The question in the action above still remains. “Why in spite of all the largesse of security intelligence, should a guerilla militia be so rampant and yet so invincible to the glaring eye?” My conflict to be objective as I write is pushed by this literal realisation that politics, security and policy has hit a dramatic 4th wall as far as the reality confronting it’s legitimate people is concerned.
The choice of the word “legitimate” is conscious, for in conflict, the known factor takes precedence. But when a perceived “unknown ” derives just as much protection and effort, the precedent being set becomes damning for the people.
Behind all this dramatic embellishments of the theatre of the oppressed, was the action from before.
It has always been observed that the oppressed should not identify with just about any revolutionary. The revolution that is adequate is a revolution in which the emergent leader is part of the same process of oppression that had been fought. The disparity between the experience of the emergent leader and the oppressed would usually mean different views of the same problem. By not understanding the problem of oppression, the emergent leader with no experience of oppression begins to antagonise the same revolution that benefited him.
The 4th wall begins to affect his view, truth and reality become subsumed in political narratives, the currency of power means that the emergent leader from a revolution, adopts the same dictatorship stands that influenced his ascendancy.
Writing in conflict requires the writer to be spiteful, to understand that sometimes the only acceptable truth, is the whole truth. For a nation that continually holds expensive elections to choose poor leaders, the writer becomes part of the mystique. He is faced with the conflict of truths, absolute truth comes with its challenges, being absolutely in truth alone means fighting a desperate battle. The titular idea of free speech is contradicted by a swift response to brand any concrete truth as “hate speech”. The conflict of the writer increases, in a society beset by security wobbles, does he further compromises his safety by holding to his ideation of truth?

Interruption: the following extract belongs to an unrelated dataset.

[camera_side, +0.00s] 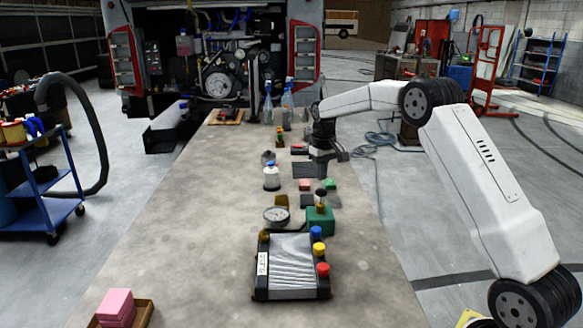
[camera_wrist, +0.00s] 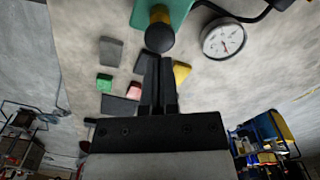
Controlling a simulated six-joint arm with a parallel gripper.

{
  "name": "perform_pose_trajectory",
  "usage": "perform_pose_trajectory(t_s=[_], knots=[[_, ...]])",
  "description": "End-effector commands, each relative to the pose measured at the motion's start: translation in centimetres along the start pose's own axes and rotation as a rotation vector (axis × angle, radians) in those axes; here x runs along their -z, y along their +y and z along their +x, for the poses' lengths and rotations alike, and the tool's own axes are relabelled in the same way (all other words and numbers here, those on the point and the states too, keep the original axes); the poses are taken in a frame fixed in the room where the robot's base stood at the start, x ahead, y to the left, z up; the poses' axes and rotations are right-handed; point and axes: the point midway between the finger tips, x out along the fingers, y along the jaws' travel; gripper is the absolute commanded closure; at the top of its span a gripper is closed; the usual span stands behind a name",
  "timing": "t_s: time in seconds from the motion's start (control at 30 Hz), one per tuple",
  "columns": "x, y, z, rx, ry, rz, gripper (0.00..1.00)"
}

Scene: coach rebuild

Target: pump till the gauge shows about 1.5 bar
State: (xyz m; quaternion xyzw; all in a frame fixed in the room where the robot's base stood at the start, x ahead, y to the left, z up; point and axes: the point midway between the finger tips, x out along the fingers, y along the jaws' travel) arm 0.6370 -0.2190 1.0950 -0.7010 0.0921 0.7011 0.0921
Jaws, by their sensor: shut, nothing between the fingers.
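The green pump (camera_side: 320,222) stands on the bench with a dark round knob (camera_side: 321,196) on top. In the wrist view the pump (camera_wrist: 178,12) is at the top edge, its black knob (camera_wrist: 160,39) on a yellow collar. The white round gauge (camera_side: 277,214) lies left of the pump; in the wrist view the gauge (camera_wrist: 223,38) joins a black hose. Its needle shows, but I cannot read the value. My gripper (camera_side: 321,176) points down, just behind and above the knob. In the wrist view my gripper (camera_wrist: 158,60) is shut and empty, its tips close to the knob; contact cannot be told.
A black-framed box (camera_side: 292,275) with yellow, blue and red caps stands in front of the pump. A white bottle (camera_side: 271,177) is left of my gripper. Small coloured blocks (camera_wrist: 105,83) lie around it. Pink blocks (camera_side: 116,306) sit at front left.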

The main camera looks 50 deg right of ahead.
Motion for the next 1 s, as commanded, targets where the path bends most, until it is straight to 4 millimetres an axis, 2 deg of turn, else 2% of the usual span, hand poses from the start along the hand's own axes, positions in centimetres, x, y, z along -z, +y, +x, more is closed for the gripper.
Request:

Or does he in conflict to his own principles, subscribe to the notion of the least endangered truth!.
It is harder having this same conflict, when miles down the road, sporadic gunshots filter through. Dividing thoughts trying to gauge just how hopeless the lot you’ve been dealt. For every step you take you consider the narrative, “will you tone down the truth and be trampled by the menace of militia, or will you say it out and be confronted and persecuted by the government.?”

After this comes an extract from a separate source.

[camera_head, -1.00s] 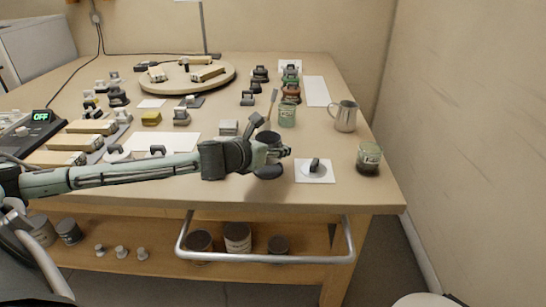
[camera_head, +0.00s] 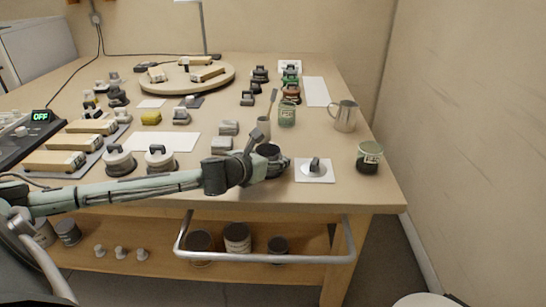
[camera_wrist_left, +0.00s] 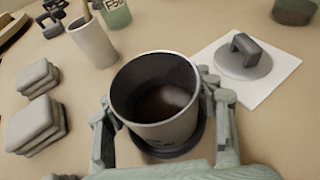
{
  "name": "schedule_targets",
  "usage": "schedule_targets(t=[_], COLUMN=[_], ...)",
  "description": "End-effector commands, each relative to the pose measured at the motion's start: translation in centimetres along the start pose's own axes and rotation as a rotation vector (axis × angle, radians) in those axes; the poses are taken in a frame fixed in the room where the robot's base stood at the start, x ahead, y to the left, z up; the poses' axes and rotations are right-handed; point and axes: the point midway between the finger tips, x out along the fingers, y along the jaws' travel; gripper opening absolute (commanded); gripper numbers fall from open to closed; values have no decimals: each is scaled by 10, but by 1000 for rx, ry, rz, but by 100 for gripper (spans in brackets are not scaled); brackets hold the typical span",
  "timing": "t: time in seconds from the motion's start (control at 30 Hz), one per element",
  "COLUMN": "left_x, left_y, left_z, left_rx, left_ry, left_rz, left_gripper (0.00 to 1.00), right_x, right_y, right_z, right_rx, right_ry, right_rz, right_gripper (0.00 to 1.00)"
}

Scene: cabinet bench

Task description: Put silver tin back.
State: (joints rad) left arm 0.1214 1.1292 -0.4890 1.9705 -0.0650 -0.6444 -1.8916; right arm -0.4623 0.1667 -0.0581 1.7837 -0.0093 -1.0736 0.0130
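The silver tin (camera_head: 268,151) is near the front edge of the bench, open at the top and dark inside. In the left wrist view the tin (camera_wrist_left: 168,130) is upright over a dark round base (camera_wrist_left: 188,145); I cannot tell whether a small gap remains under it. My left gripper (camera_head: 274,162) has a finger on either side of the tin and appears shut on it. Both fingers show in the left wrist view (camera_wrist_left: 165,122). My right gripper is not in view.
A grey handled lid (camera_head: 316,170) lies on a white sheet just right of the tin. A green tin (camera_head: 368,158) and a metal jug (camera_head: 345,116) stand further right. A beige cup (camera_wrist_left: 93,42) and stacked grey pads (camera_wrist_left: 36,122) are close on the left.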

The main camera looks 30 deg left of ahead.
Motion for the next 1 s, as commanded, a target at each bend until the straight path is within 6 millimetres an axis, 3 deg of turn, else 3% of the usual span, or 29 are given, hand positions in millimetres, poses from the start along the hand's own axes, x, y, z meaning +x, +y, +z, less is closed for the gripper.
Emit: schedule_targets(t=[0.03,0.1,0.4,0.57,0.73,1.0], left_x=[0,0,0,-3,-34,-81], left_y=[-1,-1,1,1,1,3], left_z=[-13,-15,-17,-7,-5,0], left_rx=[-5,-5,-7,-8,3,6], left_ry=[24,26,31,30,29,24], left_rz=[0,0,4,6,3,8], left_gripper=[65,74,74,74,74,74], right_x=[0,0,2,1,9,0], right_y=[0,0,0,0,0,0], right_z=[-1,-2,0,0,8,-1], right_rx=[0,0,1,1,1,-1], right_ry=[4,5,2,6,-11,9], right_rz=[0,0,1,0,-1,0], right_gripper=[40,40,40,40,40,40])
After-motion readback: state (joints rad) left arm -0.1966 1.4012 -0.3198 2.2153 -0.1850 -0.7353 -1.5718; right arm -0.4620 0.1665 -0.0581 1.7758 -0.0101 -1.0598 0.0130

Writing about conflict requires the writer to be objective. But one must consider if there is truth in the objectivity being urged. It is cantankerous to be objective, when the other side is perceived as unknown.
You count the bodies, you read the tales, you see the survivors, you hear their anguish, and in that moment, you’re compromised. You begin to argue the objective of understanding a conflict that bleeds babies and infants.
Writing in conflict requires the writer to look at the society, to understand the effects of his words, the conflict in scene is absolute, the conflict behind the scenes is resolute. When the writer stares at the leader that emerged from an almost failed revolution, he must choose the glasses he’ll wear. In trying to understand the leader, the writer finds anomalies in the statements the leader makes. He sees the podium and the leader in it. Then he sees the leader comparing the massacre of the land he came to console, with that of different lands, even of times, this flip of reality is subtle. The underlying factor being that the perceived subjective nature of the conflict, places the leader in the supposed camp of the enemy, and to the survivors, this valiant attempt in demeaning the value of the dead increases contempt. “This is not a leader for all” they think, and in that moment, the revolution that was televised is dead.
But as the writer tries to settle his mind in the chaos, another mini product of the ill informed revolution admits to buying peace. This theatric is as amusing as it is offending. Trying to understand the economic diplomatic in buying peace deepens the confusion of the writer, the deaths and the weapons present makes him question the sanity of this move. The writer recognises that sanity is an endangered species, when in war, peace is quoted a price and paid to one side of the divide, the suspicion that this same peace payment, buys the guns that annihilate women, children and men alike. Trying to fit objectivity of context into all these chaos becomes the writers own personal conflict. He knows that in the end, this is a nation stuck in trends, with short memory span.
The problem with writing about conflict, is that the writer himself is in conflict. Gauging the truth, he slowly realises, the truth about conflict is picking a side, understanding the convictions that inspired that choice.
In writing about conflict, there is no objective truth. All truths are subjected to the ideal of the oppressor or the oppressed. In the end, the mind of the writer becomes the conflict.
The problem with writing in and about conflict begins with the simple truth of what you believe!
The question is, as a writer. What do you believe?
Looking forward to reading your views and criticism.
N.b. The dramatic 4th wall in lay terms refers to an imaginary conscious wall that separates the world of dramatic action on stage and the audience looking at it. The actors only react and interact with events on stage which is their side of reality. It is an apt analogy for the divide between government and the people it governs.